**TO DO**:
Please repeat all of the listing exactly.

** START **

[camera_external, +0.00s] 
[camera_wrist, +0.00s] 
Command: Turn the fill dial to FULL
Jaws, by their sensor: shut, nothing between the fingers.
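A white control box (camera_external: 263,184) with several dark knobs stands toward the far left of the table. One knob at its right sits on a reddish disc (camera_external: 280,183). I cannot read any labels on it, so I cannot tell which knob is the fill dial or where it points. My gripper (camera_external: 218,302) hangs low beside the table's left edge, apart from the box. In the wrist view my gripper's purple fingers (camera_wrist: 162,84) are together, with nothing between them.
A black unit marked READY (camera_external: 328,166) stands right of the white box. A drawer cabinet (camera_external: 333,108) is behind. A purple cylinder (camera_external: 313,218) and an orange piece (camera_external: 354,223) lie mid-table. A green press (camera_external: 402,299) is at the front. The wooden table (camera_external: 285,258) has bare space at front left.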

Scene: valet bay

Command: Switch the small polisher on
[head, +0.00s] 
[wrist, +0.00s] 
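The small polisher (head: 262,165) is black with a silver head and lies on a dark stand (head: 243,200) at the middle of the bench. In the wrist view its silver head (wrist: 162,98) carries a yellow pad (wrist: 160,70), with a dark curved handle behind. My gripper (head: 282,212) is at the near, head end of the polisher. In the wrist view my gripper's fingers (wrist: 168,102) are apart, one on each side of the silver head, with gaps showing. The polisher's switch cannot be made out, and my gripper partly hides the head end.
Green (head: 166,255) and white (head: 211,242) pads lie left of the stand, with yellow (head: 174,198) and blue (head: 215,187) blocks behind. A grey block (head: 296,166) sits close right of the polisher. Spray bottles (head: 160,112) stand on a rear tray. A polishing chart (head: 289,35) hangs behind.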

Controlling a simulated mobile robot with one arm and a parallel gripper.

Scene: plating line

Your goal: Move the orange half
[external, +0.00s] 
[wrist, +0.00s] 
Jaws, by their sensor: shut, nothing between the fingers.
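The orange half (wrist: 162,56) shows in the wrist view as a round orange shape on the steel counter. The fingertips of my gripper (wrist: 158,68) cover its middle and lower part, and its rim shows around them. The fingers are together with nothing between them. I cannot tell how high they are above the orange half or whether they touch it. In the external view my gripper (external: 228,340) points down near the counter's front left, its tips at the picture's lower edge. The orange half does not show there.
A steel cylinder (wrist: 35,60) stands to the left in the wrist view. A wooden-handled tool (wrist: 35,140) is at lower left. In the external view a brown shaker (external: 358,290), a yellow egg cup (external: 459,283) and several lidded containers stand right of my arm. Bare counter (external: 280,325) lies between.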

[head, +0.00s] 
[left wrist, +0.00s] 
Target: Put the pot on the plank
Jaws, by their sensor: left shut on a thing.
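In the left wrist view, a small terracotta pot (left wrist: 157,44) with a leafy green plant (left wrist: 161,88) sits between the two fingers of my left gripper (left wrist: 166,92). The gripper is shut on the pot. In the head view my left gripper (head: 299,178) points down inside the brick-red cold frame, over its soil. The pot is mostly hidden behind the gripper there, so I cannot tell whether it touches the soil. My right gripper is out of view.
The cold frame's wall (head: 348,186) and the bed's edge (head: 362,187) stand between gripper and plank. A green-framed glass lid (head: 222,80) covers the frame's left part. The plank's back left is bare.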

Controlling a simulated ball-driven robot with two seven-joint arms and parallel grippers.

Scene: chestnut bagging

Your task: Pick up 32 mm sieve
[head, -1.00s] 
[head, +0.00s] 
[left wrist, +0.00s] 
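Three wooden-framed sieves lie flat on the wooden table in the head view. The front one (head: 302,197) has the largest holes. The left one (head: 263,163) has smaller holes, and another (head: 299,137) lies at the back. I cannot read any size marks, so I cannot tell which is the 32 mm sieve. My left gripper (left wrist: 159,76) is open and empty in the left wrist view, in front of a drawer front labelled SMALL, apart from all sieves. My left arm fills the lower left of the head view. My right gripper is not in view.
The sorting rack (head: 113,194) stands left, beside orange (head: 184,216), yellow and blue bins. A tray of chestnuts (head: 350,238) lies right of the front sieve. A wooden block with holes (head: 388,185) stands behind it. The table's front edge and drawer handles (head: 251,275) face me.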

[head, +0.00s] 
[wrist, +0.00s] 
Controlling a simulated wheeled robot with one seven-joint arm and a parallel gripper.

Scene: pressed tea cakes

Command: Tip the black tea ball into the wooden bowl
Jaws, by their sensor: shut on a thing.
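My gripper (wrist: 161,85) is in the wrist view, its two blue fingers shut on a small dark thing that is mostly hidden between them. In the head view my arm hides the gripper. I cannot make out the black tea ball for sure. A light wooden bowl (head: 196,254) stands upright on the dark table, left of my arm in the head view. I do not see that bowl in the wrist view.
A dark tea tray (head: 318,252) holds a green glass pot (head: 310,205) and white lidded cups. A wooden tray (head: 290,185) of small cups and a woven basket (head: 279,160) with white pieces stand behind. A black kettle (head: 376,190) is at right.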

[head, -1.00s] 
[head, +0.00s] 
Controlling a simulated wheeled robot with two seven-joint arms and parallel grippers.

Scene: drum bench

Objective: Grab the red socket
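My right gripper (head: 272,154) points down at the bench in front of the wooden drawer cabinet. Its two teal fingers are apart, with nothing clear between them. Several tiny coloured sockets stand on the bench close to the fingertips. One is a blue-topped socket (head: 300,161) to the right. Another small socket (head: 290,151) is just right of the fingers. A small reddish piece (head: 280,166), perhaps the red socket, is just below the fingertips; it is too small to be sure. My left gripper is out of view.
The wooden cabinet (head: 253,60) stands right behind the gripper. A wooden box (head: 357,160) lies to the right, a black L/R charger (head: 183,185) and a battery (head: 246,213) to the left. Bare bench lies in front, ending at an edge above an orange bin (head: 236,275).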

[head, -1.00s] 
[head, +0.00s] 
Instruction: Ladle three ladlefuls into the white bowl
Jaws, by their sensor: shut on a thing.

** END **

**SOLUTION FOR THIS TASK**:
[camera_external, +0.00s] 
[camera_wrist, +0.00s] 
Command: Turn the fill dial to FULL
Jaws, by their sensor: shut, nothing between the fingers.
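A white control box (camera_external: 263,184) with several dark knobs stands toward the far left of the table. One knob at its right sits on a reddish disc (camera_external: 280,183). I cannot read any labels on it, so I cannot tell which knob is the fill dial or where it points. My gripper (camera_external: 218,302) hangs low beside the table's left edge, apart from the box. In the wrist view my gripper's purple fingers (camera_wrist: 162,84) are together, with nothing between them.
A black unit marked READY (camera_external: 328,166) stands right of the white box. A drawer cabinet (camera_external: 333,108) is behind. A purple cylinder (camera_external: 313,218) and an orange piece (camera_external: 354,223) lie mid-table. A green press (camera_external: 402,299) is at the front. The wooden table (camera_external: 285,258) has bare space at front left.

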Scene: valet bay

Command: Switch the small polisher on
[head, +0.00s] 
[wrist, +0.00s] 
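The small polisher (head: 262,165) is black with a silver head and lies on a dark stand (head: 243,200) at the middle of the bench. In the wrist view its silver head (wrist: 162,98) carries a yellow pad (wrist: 160,70), with a dark curved handle behind. My gripper (head: 282,212) is at the near, head end of the polisher. In the wrist view my gripper's fingers (wrist: 168,102) are apart, one on each side of the silver head, with gaps showing. The polisher's switch cannot be made out, and my gripper partly hides the head end.
Green (head: 166,255) and white (head: 211,242) pads lie left of the stand, with yellow (head: 174,198) and blue (head: 215,187) blocks behind. A grey block (head: 296,166) sits close right of the polisher. Spray bottles (head: 160,112) stand on a rear tray. A polishing chart (head: 289,35) hangs behind.

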Controlling a simulated mobile robot with one arm and a parallel gripper.

Scene: plating line

Your goal: Move the orange half
[external, +0.00s] 
[wrist, +0.00s] 
Jaws, by their sensor: shut, nothing between the fingers.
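The orange half (wrist: 162,56) shows in the wrist view as a round orange shape on the steel counter. The fingertips of my gripper (wrist: 158,68) cover its middle and lower part, and its rim shows around them. The fingers are together with nothing between them. I cannot tell how high they are above the orange half or whether they touch it. In the external view my gripper (external: 228,340) points down near the counter's front left, its tips at the picture's lower edge. The orange half does not show there.
A steel cylinder (wrist: 35,60) stands to the left in the wrist view. A wooden-handled tool (wrist: 35,140) is at lower left. In the external view a brown shaker (external: 358,290), a yellow egg cup (external: 459,283) and several lidded containers stand right of my arm. Bare counter (external: 280,325) lies between.

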[head, +0.00s] 
[left wrist, +0.00s] 
Target: Put the pot on the plank
Jaws, by their sensor: left shut on a thing.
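In the left wrist view, a small terracotta pot (left wrist: 157,44) with a leafy green plant (left wrist: 161,88) sits between the two fingers of my left gripper (left wrist: 166,92). The gripper is shut on the pot. In the head view my left gripper (head: 299,178) points down inside the brick-red cold frame, over its soil. The pot is mostly hidden behind the gripper there, so I cannot tell whether it touches the soil. My right gripper is out of view.
The cold frame's wall (head: 348,186) and the bed's edge (head: 362,187) stand between gripper and plank. A green-framed glass lid (head: 222,80) covers the frame's left part. The plank's back left is bare.

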Controlling a simulated ball-driven robot with two seven-joint arms and parallel grippers.

Scene: chestnut bagging

Your task: Pick up 32 mm sieve
[head, -1.00s] 
[head, +0.00s] 
[left wrist, +0.00s] 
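Three wooden-framed sieves lie flat on the wooden table in the head view. The front one (head: 302,197) has the largest holes. The left one (head: 263,163) has smaller holes, and another (head: 299,137) lies at the back. I cannot read any size marks, so I cannot tell which is the 32 mm sieve. My left gripper (left wrist: 159,76) is open and empty in the left wrist view, in front of a drawer front labelled SMALL, apart from all sieves. My left arm fills the lower left of the head view. My right gripper is not in view.
The sorting rack (head: 113,194) stands left, beside orange (head: 184,216), yellow and blue bins. A tray of chestnuts (head: 350,238) lies right of the front sieve. A wooden block with holes (head: 388,185) stands behind it. The table's front edge and drawer handles (head: 251,275) face me.

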[head, +0.00s] 
[wrist, +0.00s] 
Controlling a simulated wheeled robot with one seven-joint arm and a parallel gripper.

Scene: pressed tea cakes

Command: Tip the black tea ball into the wooden bowl
Jaws, by their sensor: shut on a thing.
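My gripper (wrist: 161,85) is in the wrist view, its two blue fingers shut on a small dark thing that is mostly hidden between them. In the head view my arm hides the gripper. I cannot make out the black tea ball for sure. A light wooden bowl (head: 196,254) stands upright on the dark table, left of my arm in the head view. I do not see that bowl in the wrist view.
A dark tea tray (head: 318,252) holds a green glass pot (head: 310,205) and white lidded cups. A wooden tray (head: 290,185) of small cups and a woven basket (head: 279,160) with white pieces stand behind. A black kettle (head: 376,190) is at right.

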[head, -1.00s] 
[head, +0.00s] 
Controlling a simulated wheeled robot with two seven-joint arms and parallel grippers.

Scene: drum bench

Objective: Grab the red socket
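My right gripper (head: 272,154) points down at the bench in front of the wooden drawer cabinet. Its two teal fingers are apart, with nothing clear between them. Several tiny coloured sockets stand on the bench close to the fingertips. One is a blue-topped socket (head: 300,161) to the right. Another small socket (head: 290,151) is just right of the fingers. A small reddish piece (head: 280,166), perhaps the red socket, is just below the fingertips; it is too small to be sure. My left gripper is out of view.
The wooden cabinet (head: 253,60) stands right behind the gripper. A wooden box (head: 357,160) lies to the right, a black L/R charger (head: 183,185) and a battery (head: 246,213) to the left. Bare bench lies in front, ending at an edge above an orange bin (head: 236,275).

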[head, -1.00s] 
[head, +0.00s] 
Instruction: Ladle three ladlefuls into the white bowl
Jaws, by their sensor: shut on a thing.

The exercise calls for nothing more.